AIM OF THE EXERCISE: Your answer should be a single number: the count of lines that hold the word "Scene".

Rows about robot tasks

-------

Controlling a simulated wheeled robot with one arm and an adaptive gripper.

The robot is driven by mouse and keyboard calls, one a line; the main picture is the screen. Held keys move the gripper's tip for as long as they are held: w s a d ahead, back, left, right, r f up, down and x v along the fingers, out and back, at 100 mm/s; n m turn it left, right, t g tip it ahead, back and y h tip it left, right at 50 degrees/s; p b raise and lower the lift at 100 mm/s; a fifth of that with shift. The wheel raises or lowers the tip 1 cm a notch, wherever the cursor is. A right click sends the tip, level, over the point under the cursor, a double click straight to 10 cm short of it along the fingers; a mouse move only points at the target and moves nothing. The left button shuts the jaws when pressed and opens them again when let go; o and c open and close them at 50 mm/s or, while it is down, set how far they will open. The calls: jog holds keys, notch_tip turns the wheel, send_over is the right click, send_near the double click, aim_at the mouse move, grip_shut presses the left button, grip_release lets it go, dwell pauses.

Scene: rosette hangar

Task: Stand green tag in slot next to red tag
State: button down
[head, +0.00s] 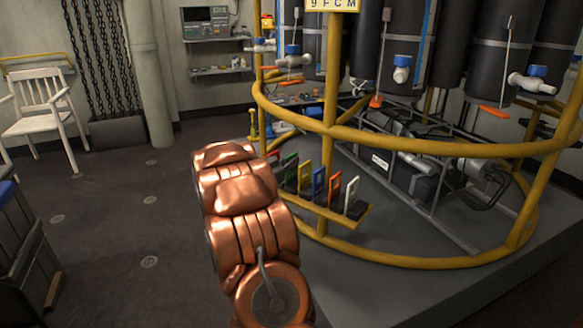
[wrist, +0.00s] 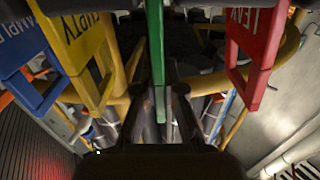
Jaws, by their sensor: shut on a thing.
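The green tag (wrist: 156,45) is seen edge-on in the wrist view, between the two dark fingers of my gripper (wrist: 160,100), which is shut on it. The red tag (wrist: 256,38), lettered LEAK, hangs to its right in that view, apart from it. The yellow tag (wrist: 82,40) is to its left. In the head view the green tag (head: 291,166) is upright in the row between the red tag (head: 272,158) and the yellow tag (head: 304,177). My copper arm hides the gripper there. I cannot tell whether the green tag's foot is in a slot.
A yellow rack (head: 345,217) carries the row, with a blue tag (head: 319,184), an orange tag (head: 334,188) and a white tag (head: 352,190) further right. A yellow ring rail (head: 420,147) passes close above. Open floor (head: 120,220) lies to the left.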

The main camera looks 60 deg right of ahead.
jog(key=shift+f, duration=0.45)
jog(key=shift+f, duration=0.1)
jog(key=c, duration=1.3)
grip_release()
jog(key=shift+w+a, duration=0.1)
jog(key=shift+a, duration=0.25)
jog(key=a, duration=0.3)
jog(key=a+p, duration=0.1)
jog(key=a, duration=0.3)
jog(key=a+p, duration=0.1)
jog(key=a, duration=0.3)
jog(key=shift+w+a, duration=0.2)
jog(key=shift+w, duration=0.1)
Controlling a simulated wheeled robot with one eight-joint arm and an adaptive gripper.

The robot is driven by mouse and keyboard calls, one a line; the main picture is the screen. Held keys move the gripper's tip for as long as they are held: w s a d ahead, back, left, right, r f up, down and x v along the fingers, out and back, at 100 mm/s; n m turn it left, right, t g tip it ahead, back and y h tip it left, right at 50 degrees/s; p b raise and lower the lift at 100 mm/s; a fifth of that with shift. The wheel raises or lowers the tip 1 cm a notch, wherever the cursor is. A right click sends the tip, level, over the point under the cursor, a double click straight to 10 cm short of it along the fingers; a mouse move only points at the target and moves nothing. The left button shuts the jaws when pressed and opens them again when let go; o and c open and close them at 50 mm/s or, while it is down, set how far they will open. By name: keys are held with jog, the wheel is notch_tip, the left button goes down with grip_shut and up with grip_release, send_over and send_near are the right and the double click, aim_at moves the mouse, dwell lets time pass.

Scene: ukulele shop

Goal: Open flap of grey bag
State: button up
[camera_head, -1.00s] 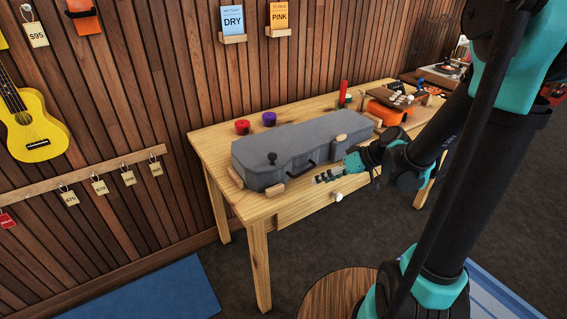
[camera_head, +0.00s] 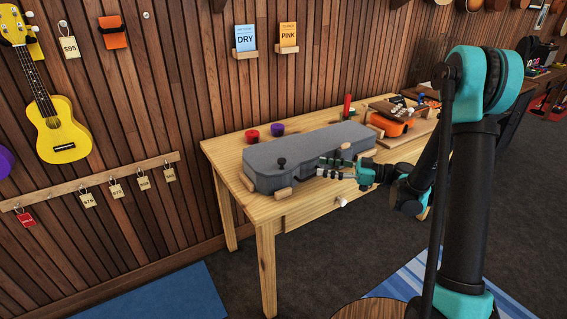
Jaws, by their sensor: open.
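The grey bag (camera_head: 304,153), shaped like an instrument case, lies closed on the wooden table (camera_head: 228,158) in the head view. A black knob (camera_head: 282,162) stands up near its left end. Small wooden blocks (camera_head: 283,193) sit against its edges. My gripper (camera_head: 328,168) is open, its two fingers spread one above the other at the bag's near right side. The fingers hide part of that side. I cannot tell whether the fingertips touch the bag.
A red cup (camera_head: 252,136) and a purple cup (camera_head: 277,129) stand behind the bag. A white drawer knob (camera_head: 342,201) sticks out at the table front.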

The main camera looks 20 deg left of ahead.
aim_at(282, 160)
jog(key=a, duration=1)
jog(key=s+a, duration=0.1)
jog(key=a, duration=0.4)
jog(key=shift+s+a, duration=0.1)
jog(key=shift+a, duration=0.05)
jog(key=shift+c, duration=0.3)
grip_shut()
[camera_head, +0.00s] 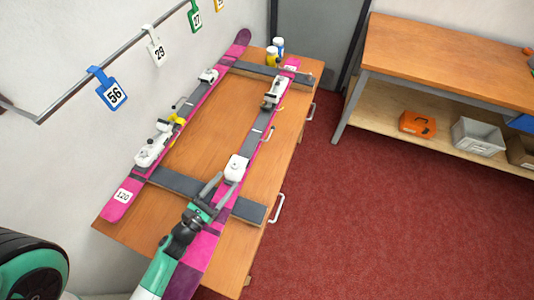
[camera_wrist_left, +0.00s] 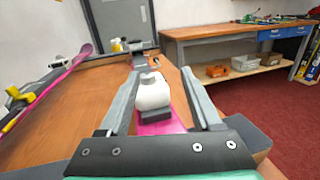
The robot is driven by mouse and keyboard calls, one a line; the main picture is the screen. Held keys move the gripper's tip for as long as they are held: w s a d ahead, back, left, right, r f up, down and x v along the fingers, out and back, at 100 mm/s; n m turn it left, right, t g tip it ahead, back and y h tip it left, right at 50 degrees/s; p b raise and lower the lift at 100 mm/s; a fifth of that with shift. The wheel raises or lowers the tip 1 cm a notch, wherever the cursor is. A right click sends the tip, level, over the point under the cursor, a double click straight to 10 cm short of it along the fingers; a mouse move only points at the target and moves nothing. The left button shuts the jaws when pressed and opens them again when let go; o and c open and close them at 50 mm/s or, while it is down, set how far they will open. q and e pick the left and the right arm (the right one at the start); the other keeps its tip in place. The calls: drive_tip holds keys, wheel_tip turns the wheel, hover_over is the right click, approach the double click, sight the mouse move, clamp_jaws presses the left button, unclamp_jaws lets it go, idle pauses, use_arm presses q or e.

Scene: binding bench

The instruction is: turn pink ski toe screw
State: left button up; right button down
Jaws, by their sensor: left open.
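Two pink skis lie side by side on dark cross bars on the wooden bench: a left pink ski (camera_head: 122,203) with a "120" label and a right pink ski (camera_head: 210,246). A white binding piece (camera_head: 236,168) sits on the right ski. My left gripper (camera_head: 223,183) is open over that ski, just at the near side of this piece. In the left wrist view, the white piece (camera_wrist_left: 153,92) shows between the spread fingers of my left gripper (camera_wrist_left: 160,85), with pink ski below it. I cannot make out a screw on it. My right gripper is not in view.
White bindings (camera_head: 152,150) and a yellow item (camera_head: 177,120) are on the left ski. Another binding (camera_head: 272,93) is farther along the right ski. Bottles (camera_head: 272,57) stand at the bench's far end. A rail with number tags (camera_head: 112,92) runs along the left wall.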

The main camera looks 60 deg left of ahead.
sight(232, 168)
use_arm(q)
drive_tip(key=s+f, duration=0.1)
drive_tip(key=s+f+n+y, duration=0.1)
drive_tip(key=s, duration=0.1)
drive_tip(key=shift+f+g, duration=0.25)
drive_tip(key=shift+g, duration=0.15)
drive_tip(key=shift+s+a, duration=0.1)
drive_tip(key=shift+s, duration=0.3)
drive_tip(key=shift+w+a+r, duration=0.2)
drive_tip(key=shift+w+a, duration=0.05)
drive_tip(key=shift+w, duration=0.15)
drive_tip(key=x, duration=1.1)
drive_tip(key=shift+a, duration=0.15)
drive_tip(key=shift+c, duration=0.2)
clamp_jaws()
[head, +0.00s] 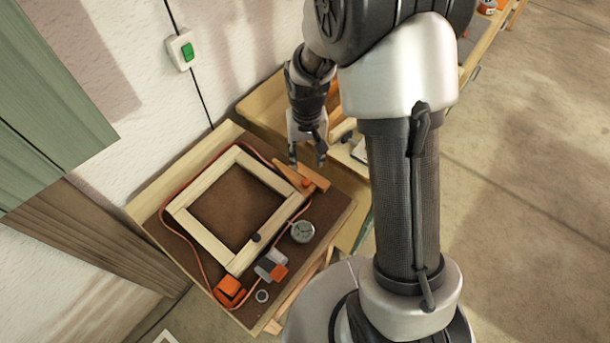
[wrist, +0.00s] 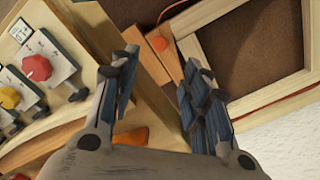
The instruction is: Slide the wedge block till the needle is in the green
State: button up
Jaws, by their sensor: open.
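The wooden wedge block (head: 316,178) with an orange knob lies at the upper right corner of the wooden frame (head: 183,215). In the wrist view, the wedge block (wrist: 146,52) shows beyond and between my fingers. My gripper (head: 307,162) is open, pointing down just above the wedge, with nothing held; it also shows in the wrist view (wrist: 160,68). A round grey gauge (head: 302,231) sits right of the frame. It is too small for me to read its needle or any green band.
The frame lies on a brown board (head: 330,213), with a reddish cord (head: 196,258) around it. An orange clamp (head: 229,288), a grey and orange piece (head: 268,265) and a ring (head: 262,296) lie near its front. Red (wrist: 37,67) and yellow (wrist: 9,98) knobs show at left in the wrist view.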

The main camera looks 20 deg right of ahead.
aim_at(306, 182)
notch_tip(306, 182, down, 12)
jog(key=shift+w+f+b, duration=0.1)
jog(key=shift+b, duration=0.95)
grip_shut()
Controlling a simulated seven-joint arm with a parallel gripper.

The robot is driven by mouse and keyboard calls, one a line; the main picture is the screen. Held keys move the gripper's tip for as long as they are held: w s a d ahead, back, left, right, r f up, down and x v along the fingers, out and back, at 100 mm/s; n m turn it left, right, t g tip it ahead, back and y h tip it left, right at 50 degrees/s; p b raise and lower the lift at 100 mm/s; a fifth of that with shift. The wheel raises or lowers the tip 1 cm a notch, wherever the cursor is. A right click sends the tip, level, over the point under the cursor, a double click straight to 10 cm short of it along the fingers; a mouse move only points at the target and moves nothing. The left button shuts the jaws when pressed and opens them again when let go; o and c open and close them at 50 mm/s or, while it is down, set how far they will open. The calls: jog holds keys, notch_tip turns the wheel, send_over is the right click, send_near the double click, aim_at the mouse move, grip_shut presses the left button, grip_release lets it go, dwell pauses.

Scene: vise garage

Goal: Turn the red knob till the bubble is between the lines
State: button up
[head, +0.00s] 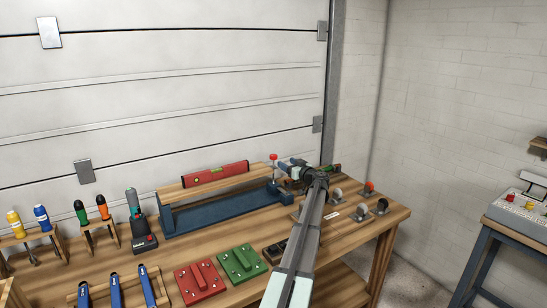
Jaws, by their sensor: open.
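A red spirit level (215,174) lies on a wooden beam (170,193) above a blue base (222,208). The beam slopes up slightly to the right. The bubble and its lines are too small to make out. A small red knob (273,156) sits on top of an upright screw at the beam's right end. My gripper (284,164) is just to the right of the screw, a little below the knob's top. It is open and seems apart from the knob. The arm hides part of the bench behind it.
Red (200,283) and green (241,263) blocks lie in front of the base. Several grey round fittings stand right of my arm, near the bench's right end (395,213). A black tool (142,238) and screwdriver racks are at the left. A garage door is behind.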

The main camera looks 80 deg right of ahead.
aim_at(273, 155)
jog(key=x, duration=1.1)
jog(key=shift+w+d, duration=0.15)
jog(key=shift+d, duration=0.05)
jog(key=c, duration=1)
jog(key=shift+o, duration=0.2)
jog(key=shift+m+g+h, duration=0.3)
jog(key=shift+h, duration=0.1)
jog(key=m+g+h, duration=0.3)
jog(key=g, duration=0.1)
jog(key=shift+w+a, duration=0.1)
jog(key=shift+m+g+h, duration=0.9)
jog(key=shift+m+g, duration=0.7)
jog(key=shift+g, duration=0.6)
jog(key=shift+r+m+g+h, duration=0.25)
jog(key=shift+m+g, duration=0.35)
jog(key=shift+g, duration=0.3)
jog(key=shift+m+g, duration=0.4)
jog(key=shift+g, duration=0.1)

-------

WRITTEN RESPONSE: 4